Doppelsterne machen es Planeten schwer
Redaktion
/ idw / Pressemitteilung der Friedrich-Schiller-Universität Jena astronews.com
13. November 2019
Können Planeten ohne Weiteres auch in Mehrfachsternsystemen
entstehen? Dieser Frage ging ein Astronom nun auf besondere Weise nach: Mithilfe
von Daten des Astrometriesatelliten Gaia suchte er 1300 bekannte
Planetenmuttersterne nach eventuellen Begleitsternen ab. Dabei zeigte sich, dass
nur etwa 15 Prozent dieser Sterne mindestens einen Begleitstern haben.

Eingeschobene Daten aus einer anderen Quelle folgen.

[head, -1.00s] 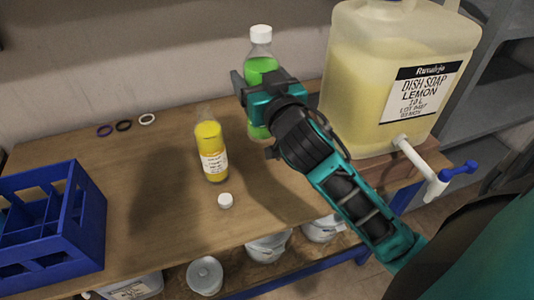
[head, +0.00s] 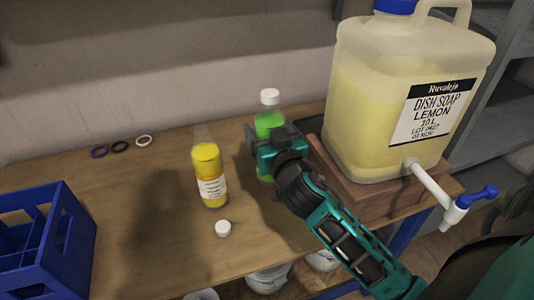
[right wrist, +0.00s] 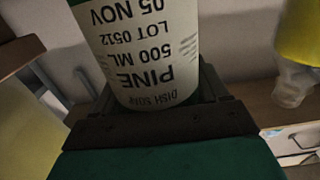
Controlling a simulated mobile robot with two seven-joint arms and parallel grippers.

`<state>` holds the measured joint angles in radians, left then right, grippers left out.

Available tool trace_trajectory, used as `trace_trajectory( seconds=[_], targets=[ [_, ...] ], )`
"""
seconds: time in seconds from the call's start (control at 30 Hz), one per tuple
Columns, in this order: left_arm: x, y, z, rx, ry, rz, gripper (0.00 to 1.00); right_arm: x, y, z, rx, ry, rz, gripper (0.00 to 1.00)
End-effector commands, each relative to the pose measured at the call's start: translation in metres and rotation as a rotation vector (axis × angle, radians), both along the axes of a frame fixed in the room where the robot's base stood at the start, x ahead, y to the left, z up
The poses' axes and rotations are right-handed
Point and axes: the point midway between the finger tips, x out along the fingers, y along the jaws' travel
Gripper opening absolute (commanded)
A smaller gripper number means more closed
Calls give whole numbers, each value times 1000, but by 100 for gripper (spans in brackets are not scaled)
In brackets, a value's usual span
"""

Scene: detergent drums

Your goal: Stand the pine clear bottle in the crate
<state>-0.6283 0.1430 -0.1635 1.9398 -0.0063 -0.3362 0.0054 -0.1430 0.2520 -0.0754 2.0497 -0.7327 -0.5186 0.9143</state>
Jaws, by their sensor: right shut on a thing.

Auch der nächstgelegene Exoplanet Proxima
Centauri b befindet sich in einem
Mehrfachsternsystem. So wie in dieser
künstlerischen Darstellung könnte das
Dreifachsternsystem Alpha Centauri von der
Planetenoberfläche betrachtet aussehen.
Bild: ESO/M. Kornmesser [Großansicht] |
Ist unsere Erde der einzige bewohnte Planet im Universum? Oder gibt es
irgendwo da draußen vielleicht noch weitere lebensfreundliche Orte – und wenn
ja, wie könnten sie aussehen? Um diese fundamentalen Fragen zu beantworten,
suchen Wissenschaftler den Himmel nach Exoplaneten ab – fernen Welten, die
außerhalb unseres Sonnensystems um andere Sterne kreisen. Über 4000 Exoplaneten
sind bisher bekannt, die meisten im Orbit um Einzelsterne wie unsere Sonne.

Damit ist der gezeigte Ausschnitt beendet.